Adding color involves rolling the hot gather over crushed colored glass (called frit) or applying colored glass rods to the surface. The colors change dramatically as the glass cools from orange-hot to room temperature — what looks like a muddy brown-green at working heat often reveals as deep teal or forest green once cold. This transformation is one of the most satisfying surprises of the glassblowing process, and it is particularly relevant to Alaska-themed work: aurora colors — greens, purples, and electric blues — are a specialty of several Anchorage studios that have developed palettes inspired by the northern lights.

Annealing

Finished pieces go directly into an annealing oven — a kiln held at around 900°F — to cool slowly and evenly over 12 to 24 hours. Rapid cooling causes thermal stress fractures that can shatter the piece days later. This means participants cannot take their piece home on the same day in most cases; studios arrange pickup the following day or ship finished pieces directly to a home address, which is useful for visitors who are moving on from Anchorage.

Alaska-Themed Glass Art

Alaska’s natural light environment makes it one of the most compelling subjects for glass art. The northern lights’ greens and purples translate remarkably well into glass color combinations — the same light-refracting properties that make aurora borealis visible in the night sky give glass pieces an inner luminosity that photographs poorly but is stunning in person. Several Anchorage studios have developed signature aurora-palette work that has become a recognizable Alaska glass art genre.

Midnight sun themes — warm amber, gold, and rose glass colors referencing the long summer evening light over Cook Inlet — are another common Anchorage studio specialty. Birch trees rendered in white and silver glass, salmon in orange and red, and abstract representations of the Alaska Range in cool blue-grey tones round out the palette of Alaska-inspired glass work available in Anchorage studios. For visitors who want to take home something distinctive from Alaska, a piece created in a local studio — whether made by your own hands in a workshop or purchased from a gallery showing professional work — connects to the place in a way that commercial souvenir items cannot.

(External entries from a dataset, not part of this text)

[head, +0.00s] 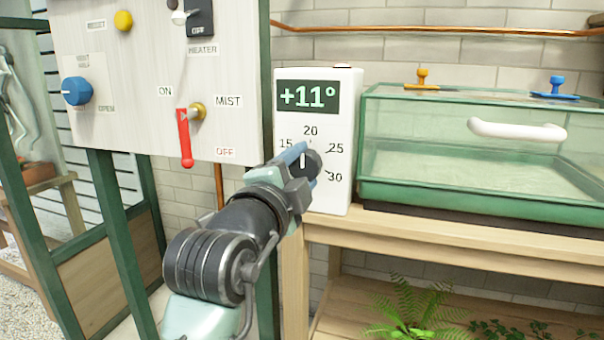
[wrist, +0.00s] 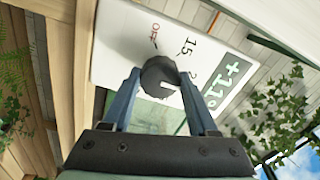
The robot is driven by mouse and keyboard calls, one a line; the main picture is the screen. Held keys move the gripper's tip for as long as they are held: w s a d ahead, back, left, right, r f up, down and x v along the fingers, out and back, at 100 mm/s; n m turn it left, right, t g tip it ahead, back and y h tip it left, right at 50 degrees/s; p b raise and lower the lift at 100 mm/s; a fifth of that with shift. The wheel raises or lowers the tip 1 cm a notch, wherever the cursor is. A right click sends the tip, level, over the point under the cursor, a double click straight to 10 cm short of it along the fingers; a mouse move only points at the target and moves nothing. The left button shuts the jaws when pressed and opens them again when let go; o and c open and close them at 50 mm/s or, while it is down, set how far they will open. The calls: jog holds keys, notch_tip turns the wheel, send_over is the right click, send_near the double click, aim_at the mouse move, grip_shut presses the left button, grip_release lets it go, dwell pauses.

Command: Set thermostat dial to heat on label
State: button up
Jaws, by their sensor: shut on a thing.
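The white thermostat box (head: 345,115) stands on the wooden bench, its green display (head: 307,96) reading +11°. Its round dark dial (head: 313,165) has a white pointer line that looks roughly upright, towards 20. Labels 15, 20, 25 and 30 show around it; OFF shows in the wrist view (wrist: 155,36). I see no label reading "heat on". My gripper (wrist: 160,80) is shut on the dial, a blue finger on each side, and partly hides it in the head view. The dial also shows in the wrist view (wrist: 157,73).
Left of the thermostat is a white panel (head: 150,70) with a blue knob (head: 77,91), a red MIST lever (head: 185,138) and a HEATER switch (head: 199,18). A glass case with a green frame (head: 470,195) stands close on the right. Ferns (head: 418,312) grow below the bench.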

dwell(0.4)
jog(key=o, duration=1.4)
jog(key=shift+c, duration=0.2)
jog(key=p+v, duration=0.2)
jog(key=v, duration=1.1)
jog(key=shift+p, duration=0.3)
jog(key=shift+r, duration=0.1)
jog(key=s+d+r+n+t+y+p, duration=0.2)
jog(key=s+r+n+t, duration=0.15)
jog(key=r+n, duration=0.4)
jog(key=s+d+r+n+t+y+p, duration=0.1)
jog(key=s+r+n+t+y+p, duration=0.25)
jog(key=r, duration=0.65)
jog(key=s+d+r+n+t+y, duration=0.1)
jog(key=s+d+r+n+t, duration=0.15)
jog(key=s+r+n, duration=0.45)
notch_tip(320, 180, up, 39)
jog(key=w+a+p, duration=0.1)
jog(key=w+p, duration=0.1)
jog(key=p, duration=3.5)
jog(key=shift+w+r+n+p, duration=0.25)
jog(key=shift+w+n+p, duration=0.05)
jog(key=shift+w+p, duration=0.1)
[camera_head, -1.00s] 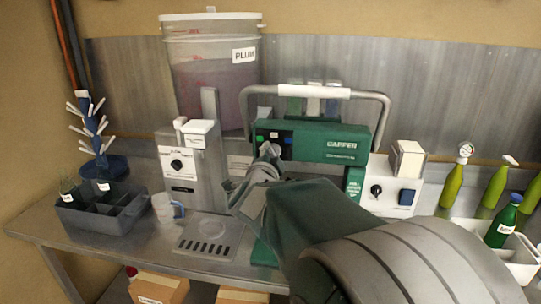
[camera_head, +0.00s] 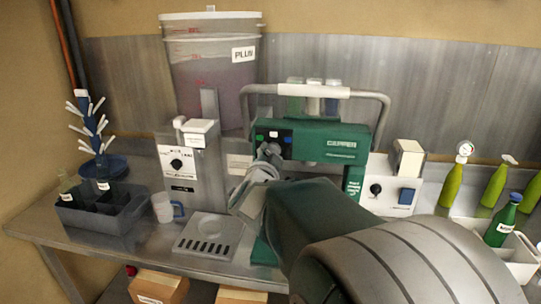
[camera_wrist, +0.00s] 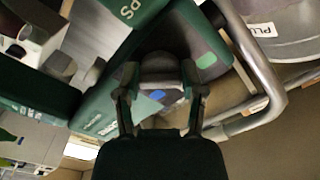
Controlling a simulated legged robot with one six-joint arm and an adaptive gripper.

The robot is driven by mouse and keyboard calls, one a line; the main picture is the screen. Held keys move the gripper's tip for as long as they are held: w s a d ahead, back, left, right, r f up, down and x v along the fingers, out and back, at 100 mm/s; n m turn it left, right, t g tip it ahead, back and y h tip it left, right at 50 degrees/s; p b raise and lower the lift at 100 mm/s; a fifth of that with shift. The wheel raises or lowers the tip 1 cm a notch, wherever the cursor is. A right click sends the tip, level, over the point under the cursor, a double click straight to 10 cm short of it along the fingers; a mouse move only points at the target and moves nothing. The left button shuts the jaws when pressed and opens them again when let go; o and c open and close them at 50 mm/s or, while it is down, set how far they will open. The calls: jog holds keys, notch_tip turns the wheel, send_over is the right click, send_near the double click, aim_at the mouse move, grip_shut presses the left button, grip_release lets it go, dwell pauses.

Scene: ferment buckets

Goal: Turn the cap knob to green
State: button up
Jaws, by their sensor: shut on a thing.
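The green capper (camera_head: 335,143) stands at the middle of the bench, with a dark panel on its left front. Green, blue and white marks sit on the panel in the head view. The wrist view shows a green mark (camera_wrist: 207,61) and a blue mark (camera_wrist: 157,95). The grey cap knob (camera_wrist: 162,70) sits between the two fingers of my gripper (camera_wrist: 160,80), which is shut on it. My gripper also shows in the head view (camera_head: 268,158), at the panel. The knob's pointer is not clear, so I cannot tell which colour it faces.
A metal handle bar with a white grip (camera_head: 322,92) arches above the capper. A corking stand (camera_head: 200,165) is to the left, near a white mug (camera_head: 163,207) and a grey crate (camera_head: 103,210). A white control box (camera_head: 390,190) and green bottles (camera_head: 494,187) are right.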

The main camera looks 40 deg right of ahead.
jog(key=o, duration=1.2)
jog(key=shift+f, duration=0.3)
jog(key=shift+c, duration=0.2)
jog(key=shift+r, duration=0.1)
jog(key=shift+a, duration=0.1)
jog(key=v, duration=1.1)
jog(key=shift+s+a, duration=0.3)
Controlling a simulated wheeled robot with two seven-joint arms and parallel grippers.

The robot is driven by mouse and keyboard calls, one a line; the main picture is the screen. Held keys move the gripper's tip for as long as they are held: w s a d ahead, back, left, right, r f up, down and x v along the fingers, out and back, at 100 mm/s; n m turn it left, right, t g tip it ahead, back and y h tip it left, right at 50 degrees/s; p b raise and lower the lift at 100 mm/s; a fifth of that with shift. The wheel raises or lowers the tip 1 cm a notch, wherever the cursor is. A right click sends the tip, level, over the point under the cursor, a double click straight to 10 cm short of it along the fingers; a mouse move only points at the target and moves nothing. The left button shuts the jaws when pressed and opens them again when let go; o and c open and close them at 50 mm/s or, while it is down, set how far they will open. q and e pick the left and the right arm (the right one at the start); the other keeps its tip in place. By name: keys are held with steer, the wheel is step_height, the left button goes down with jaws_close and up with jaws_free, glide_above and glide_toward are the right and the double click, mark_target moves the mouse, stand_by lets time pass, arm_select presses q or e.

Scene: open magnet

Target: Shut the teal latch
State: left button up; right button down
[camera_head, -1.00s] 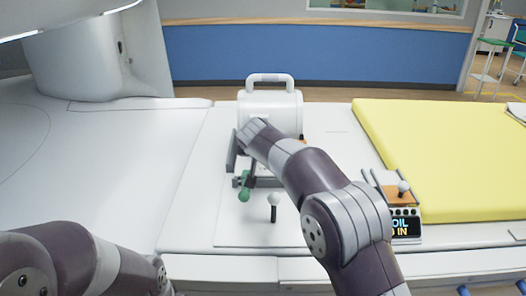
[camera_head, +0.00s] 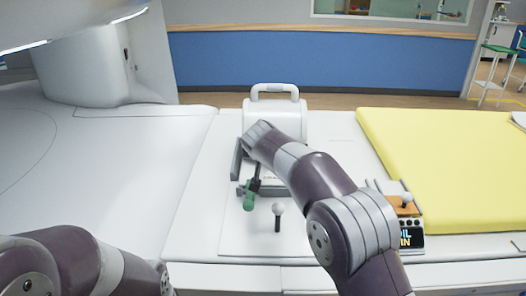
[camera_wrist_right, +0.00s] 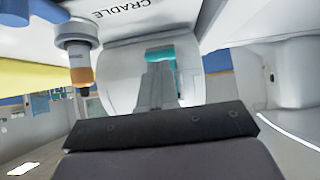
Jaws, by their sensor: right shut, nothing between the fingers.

Gallery Sales and Open Studio Events

Anchorage’s glass art studios typically maintain gallery spaces alongside their working facilities where finished work is available for purchase. Prices range from $25–$50 for small ornaments and paperweights to several hundred dollars for larger blown vessels and sculptural pieces. Gallery hours are often linked to workshop schedules rather than conventional retail hours — call ahead to confirm the gallery is open before visiting.

Several Anchorage studios participate in the annual First Friday art walk, a monthly evening event that opens galleries and studios citywide to the public. First Friday events in December and November often feature glassblowing demonstrations and holiday-themed pieces that draw significant crowds. Check the Anchorage arts district calendar for current First Friday programming.

Combining Glassblowing with Other Anchorage Activities

A morning glassblowing session — most studios schedule beginner sessions at 10 or 11 a.m. — leaves the afternoon open for outdoor exploration. From downtown Anchorage, the Tony Knowles Coastal Trail is a 15-minute walk from most studio locations and provides 11 miles of paved coastal path for cycling, running, or walking along Cook Inlet. The contrast of a morning spent working with fire and molten glass followed by an afternoon on a coastal trail above the inlet is a quintessentially Anchorage combination of indoor craft and outdoor landscape.

For visitors combining an arts-focused Anchorage day with wildlife viewing, Alaska Wildlife Conservation Center near Portage, about 50 miles south, offers a half-day add-on that pairs naturally with an afternoon departure after a morning glass session. The center’s brown bears, muskox, and bison are viewable at close range from boardwalk paths — a different kind of Alaska handcraft entirely, but one that fills the same instinct for genuine, hands-on engagement with the place.

For visitors who want a longer outdoor adventure to frame a midday glassblowing class, Chugach State Park trailheads are accessible within 20 minutes of downtown Anchorage. A morning hike on the lower Flattop Mountain or Near Point trails followed by a 2 p.m. glass session makes an excellent summer day that covers both physical and creative dimensions of what Anchorage offers.

Frequently Asked Questions

Do I need any experience to take a glassblowing class in Anchorage? No. Beginner sessions at Anchorage studios are designed for complete first-timers. The instructor guides every step of the process; your only job is to follow instruction and stay calm near the furnace. Most people create a recognizable finished piece on their first session.

How long does a beginner glassblowing session take? Typically 90 minutes to two hours, including orientation, the blowing session itself, and finishing. Add pickup time the next day to collect your annealed piece, or arrange shipping if you are leaving Anchorage before the piece is ready.

What should I wear to a glassblowing class? Natural fiber clothing (cotton, wool, denim) rather than synthetics, which can catch sparks. Closed-toe shoes are required — no sandals or open footwear near furnaces. Avoid loose sleeves. The studio provides safety glasses.

Can children take glassblowing classes in Anchorage? Most studios set a minimum age of 8–10 for beginner sessions, with parental supervision required for younger participants. Some studios offer dedicated family or youth sessions with smaller group sizes and additional instructor oversight. Confirm age requirements directly with the studio when booking.

How much do glassblowing classes cost in Anchorage? Beginner sessions typically run $75–$120 per person as of 2026, depending on the studio and whether you create one or two pieces. This includes all materials, instruction, and use of equipment. Finished pieces are included in the session price at most studios.